Written problem:
Check each line of the records below for the word "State" and copy those where it appears.

Data supplied:
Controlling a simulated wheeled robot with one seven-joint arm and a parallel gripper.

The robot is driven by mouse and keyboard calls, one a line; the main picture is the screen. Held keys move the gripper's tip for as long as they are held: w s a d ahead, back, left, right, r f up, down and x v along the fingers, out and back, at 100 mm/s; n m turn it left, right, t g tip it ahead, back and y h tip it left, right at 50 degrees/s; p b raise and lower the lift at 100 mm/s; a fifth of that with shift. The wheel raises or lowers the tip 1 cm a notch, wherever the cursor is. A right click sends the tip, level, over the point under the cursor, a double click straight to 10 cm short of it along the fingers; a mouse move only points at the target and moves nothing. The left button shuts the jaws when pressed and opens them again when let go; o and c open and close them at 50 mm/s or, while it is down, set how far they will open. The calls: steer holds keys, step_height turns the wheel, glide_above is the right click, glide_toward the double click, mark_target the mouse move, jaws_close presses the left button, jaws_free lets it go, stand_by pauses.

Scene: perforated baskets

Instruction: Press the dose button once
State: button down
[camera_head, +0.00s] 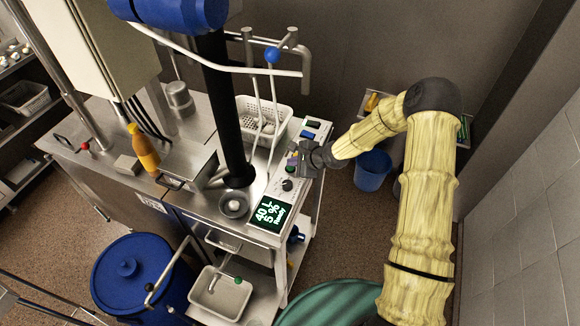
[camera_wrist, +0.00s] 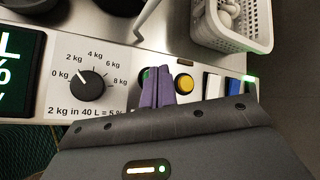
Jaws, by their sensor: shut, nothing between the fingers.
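The control panel (camera_head: 272,205) lies along the right side of the metal bench. In the wrist view it carries a black dose dial (camera_wrist: 88,86) marked in kg, a yellow button (camera_wrist: 184,83), and a green button (camera_wrist: 146,73) mostly hidden by my fingers. No button label is readable, so I cannot tell which is the dose button. My gripper (camera_wrist: 155,88) is shut and empty, its purple fingertips over the panel between dial and yellow button. It also shows in the head view (camera_head: 292,160). I cannot tell whether the tips touch the green button. The display (camera_head: 270,214) reads 40 L, 5 %, Ready.
White and blue rocker switches (camera_wrist: 222,86) sit right of the yellow button. A perforated white basket (camera_head: 264,122) stands behind the panel. A black pipe (camera_head: 224,110) and bent rails rise over the bench. A blue bucket (camera_head: 372,170) stands on the floor to the right.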

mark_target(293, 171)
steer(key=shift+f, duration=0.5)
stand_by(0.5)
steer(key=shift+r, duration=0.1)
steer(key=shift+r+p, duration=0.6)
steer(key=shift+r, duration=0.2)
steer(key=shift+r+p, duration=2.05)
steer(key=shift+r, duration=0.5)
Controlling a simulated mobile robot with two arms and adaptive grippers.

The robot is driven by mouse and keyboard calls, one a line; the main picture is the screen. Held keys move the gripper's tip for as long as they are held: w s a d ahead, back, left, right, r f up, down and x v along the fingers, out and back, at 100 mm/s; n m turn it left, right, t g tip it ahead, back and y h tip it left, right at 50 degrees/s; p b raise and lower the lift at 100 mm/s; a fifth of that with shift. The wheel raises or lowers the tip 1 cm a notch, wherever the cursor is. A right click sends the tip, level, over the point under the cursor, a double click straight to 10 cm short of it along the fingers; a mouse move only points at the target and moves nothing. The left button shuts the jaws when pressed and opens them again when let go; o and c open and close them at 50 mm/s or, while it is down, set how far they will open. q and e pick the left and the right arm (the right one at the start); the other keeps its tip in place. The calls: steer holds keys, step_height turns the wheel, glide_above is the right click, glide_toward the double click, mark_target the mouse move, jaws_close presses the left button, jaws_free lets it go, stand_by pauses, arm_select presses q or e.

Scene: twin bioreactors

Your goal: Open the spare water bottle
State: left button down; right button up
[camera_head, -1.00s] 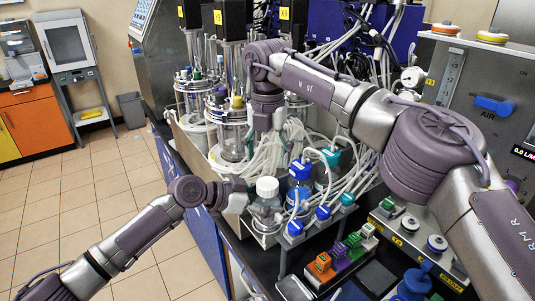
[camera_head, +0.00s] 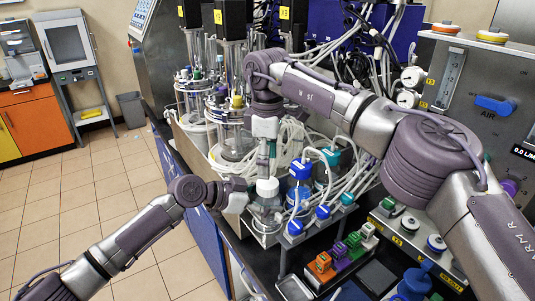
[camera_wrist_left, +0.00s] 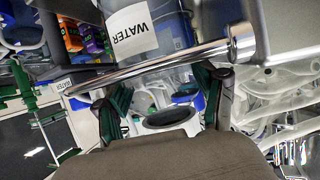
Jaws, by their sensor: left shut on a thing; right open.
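The water bottle (camera_head: 267,188) with a white cap stands in a metal rack at the bench edge in the head view. Its lower body is partly hidden by the rack. My left gripper (camera_head: 246,194) comes in from the left at the bottle's upper part and is shut on it. In the left wrist view, a bottle with an upside-down WATER label (camera_wrist_left: 140,27) shows behind a metal bar, and my left gripper's fingers (camera_wrist_left: 165,100) stand either side of a white round part. My right gripper (camera_head: 267,163) points down, open, just above the cap.
Blue-capped (camera_head: 300,169) and teal-capped bottles (camera_head: 330,157) stand close on the right with white tubing around them. Glass bioreactor vessels (camera_head: 231,128) stand behind. Coloured blocks (camera_head: 320,264) lie in front on the bench.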

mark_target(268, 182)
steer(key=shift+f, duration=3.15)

Completed exercise:
State: button down
State: left button down; right button up

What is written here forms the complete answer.